Точно так же не вяжется это и со сценой изгнания еврея с урока закона Божьего в гимназии: «После звонка приходит, как всегда перед этим предметом, инспектор. Он подходит к моей парте. „Язычники, изыдите! — кричит инспектор. — Дежурный, изгони нечестивых из храма!“» Совершенно невероятно, чтобы такая деталь живой жизни не нашла своего отражения в играх швамбранцев, которые, как объяснил нам сам автор, с великой обстоятельностью и точностью воспроизводили действительность. А уж что касается просто разговора об этом с папой, с мамой, с братом, то надо и вовсе отказаться от здравого смысла, чтобы допустить, будто подобные события проходили мимо внимания евреев, которым, кроме всего прочего, надо было еще преодолеть барьер процентной нормы, установленный для лиц иудейского вероисповедания в учебных заведениях Российской империи. Дух времени нашел верное отражение в «Швамбрании» — отражение, какое характерно прежде всего для еврея с его обостренным чувством национальной и гражданской розни, с его постоянным ощущением напряженности в отношениях не только между взрослыми, но и между детьми.
«На уроке истории учитель говорит:
— Турки, как и все мусульмане, отличаются бесчеловечной жестокостью, кровожадностью и зверством. Их священная книга Коран учит убивать христиан без всякой жалости, ибо чем больше „неверных“ христиан убьет турок, тем больше грехов ему простится. Но в сегодняшней войне (речь идет о Первой мировой войне) их перещеголяли в зверствах культурные немцы. Они, немцы, варварски разрушили…
Класс оборачивается и укоризненно смотрит на Куфельда: Куфельд — немец. Класс возмущенно смотрит на Реклинга. Реклинг — тоже немец. Класс грозно смотрит на Крейберга, на Виркеля, на Фрицлера… Крейберг, Виркель, Фрицлер — все немцы. Враги! — неприятель в классе!
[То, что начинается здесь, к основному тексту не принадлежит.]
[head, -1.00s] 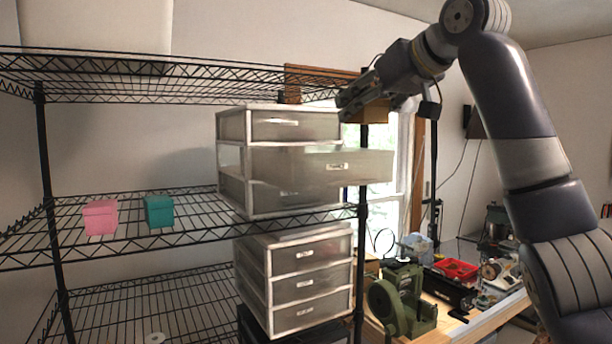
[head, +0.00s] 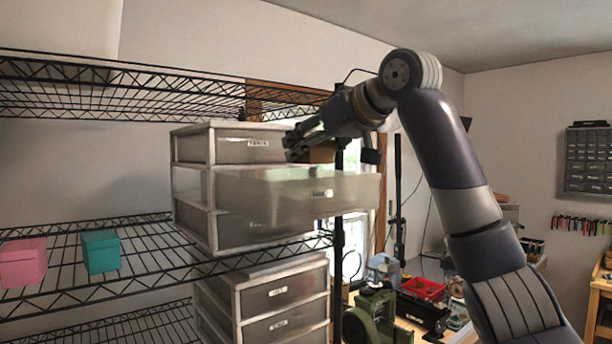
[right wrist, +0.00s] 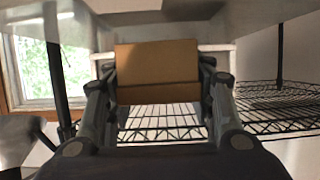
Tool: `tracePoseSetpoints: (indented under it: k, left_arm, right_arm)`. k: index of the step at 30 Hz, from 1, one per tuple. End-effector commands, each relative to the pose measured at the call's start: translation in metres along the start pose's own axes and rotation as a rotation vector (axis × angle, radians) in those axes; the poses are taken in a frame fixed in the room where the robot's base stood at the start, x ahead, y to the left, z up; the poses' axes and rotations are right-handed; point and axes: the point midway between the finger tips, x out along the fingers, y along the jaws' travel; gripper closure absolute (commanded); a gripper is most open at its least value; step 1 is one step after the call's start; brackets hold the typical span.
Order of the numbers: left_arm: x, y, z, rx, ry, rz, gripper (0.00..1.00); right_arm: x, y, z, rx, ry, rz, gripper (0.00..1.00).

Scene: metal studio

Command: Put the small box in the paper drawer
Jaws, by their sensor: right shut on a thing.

Во время перемены классная доска… покрывается крупными надписями: „Бей немчуру!“»
Я сказал Кассилю, что поэтический ключ «Швамбрании» остался весь в прошлом, и это очень досадно, потому что именно этот ключ определил своеобразие Кассиля, которого тогда нельзя было спутать ни с одним другим писателем. Кассиль обиделся: «Ну что это вы поете мне отходную! Вот недавно я написал кусок целиком в ключе „Швамбрании“. Но это было повторение самого себя. А я не хочу повторять никого, даже самого себя».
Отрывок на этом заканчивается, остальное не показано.